Work instructions: State how many lines in the listing below include the word "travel". Give nothing but the number.

Source data:
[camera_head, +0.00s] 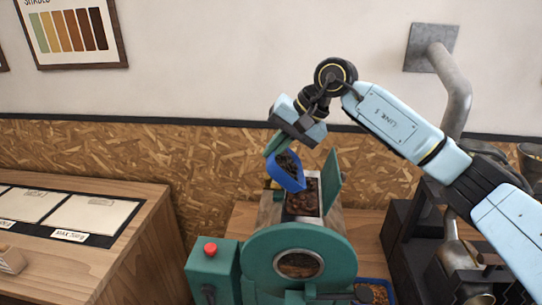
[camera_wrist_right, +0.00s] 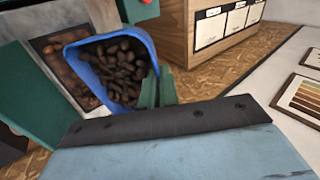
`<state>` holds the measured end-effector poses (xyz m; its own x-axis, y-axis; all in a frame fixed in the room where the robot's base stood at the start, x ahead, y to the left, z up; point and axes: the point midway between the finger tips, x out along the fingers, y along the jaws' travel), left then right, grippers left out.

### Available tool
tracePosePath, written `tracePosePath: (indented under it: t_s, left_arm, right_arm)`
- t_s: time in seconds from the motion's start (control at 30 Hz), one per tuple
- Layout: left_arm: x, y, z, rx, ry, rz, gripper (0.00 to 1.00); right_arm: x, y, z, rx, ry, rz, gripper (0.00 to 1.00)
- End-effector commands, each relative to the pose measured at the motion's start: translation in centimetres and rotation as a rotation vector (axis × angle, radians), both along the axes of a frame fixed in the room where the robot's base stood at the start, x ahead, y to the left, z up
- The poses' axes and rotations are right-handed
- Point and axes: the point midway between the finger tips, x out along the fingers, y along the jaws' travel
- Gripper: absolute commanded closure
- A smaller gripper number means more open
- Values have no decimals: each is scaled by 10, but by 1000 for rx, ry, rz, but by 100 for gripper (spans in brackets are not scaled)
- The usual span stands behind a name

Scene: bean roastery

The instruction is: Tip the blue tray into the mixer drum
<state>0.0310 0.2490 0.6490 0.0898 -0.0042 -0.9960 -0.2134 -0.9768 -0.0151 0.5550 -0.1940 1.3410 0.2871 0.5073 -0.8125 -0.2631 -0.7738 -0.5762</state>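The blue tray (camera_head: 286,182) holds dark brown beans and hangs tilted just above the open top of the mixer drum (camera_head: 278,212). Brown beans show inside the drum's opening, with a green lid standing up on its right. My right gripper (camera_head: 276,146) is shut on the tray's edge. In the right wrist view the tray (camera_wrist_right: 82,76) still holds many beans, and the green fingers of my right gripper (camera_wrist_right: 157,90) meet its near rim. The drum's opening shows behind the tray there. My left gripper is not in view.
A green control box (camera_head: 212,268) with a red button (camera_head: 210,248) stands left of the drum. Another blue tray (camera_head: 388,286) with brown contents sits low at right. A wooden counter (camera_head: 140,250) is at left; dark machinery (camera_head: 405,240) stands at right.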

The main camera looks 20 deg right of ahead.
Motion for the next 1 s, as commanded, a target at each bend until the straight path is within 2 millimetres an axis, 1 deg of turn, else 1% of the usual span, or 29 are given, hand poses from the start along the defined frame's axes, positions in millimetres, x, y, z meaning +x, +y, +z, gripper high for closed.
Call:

Written solution: 2